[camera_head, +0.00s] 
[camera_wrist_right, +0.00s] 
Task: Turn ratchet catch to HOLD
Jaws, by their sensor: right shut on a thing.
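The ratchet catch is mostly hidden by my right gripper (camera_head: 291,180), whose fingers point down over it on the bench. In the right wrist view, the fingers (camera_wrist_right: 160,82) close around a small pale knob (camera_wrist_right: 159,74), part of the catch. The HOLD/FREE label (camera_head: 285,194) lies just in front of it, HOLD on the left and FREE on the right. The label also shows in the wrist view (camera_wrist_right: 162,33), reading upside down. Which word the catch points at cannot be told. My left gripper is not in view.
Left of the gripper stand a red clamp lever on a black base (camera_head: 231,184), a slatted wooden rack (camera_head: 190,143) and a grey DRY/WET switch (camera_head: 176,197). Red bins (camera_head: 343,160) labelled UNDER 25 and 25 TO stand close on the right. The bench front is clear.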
==================================================
Restate the data above word for word.

[camera_head, +0.00s] 
[camera_wrist_right, +0.00s] 
Task: Turn ratchet catch to HOLD
Jaws, by their sensor: right shut on a thing.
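The ratchet catch is mostly hidden by my right gripper (camera_head: 291,180), whose fingers point down over it on the bench. In the right wrist view, the fingers (camera_wrist_right: 160,82) close around a small pale knob (camera_wrist_right: 159,74), part of the catch. The HOLD/FREE label (camera_head: 285,194) lies just in front of it, HOLD on the left and FREE on the right. The label also shows in the wrist view (camera_wrist_right: 162,33), reading upside down. Which word the catch points at cannot be told. My left gripper is not in view.
Left of the gripper stand a red clamp lever on a black base (camera_head: 231,184), a slatted wooden rack (camera_head: 190,143) and a grey DRY/WET switch (camera_head: 176,197). Red bins (camera_head: 343,160) labelled UNDER 25 and 25 TO stand close on the right. The bench front is clear.

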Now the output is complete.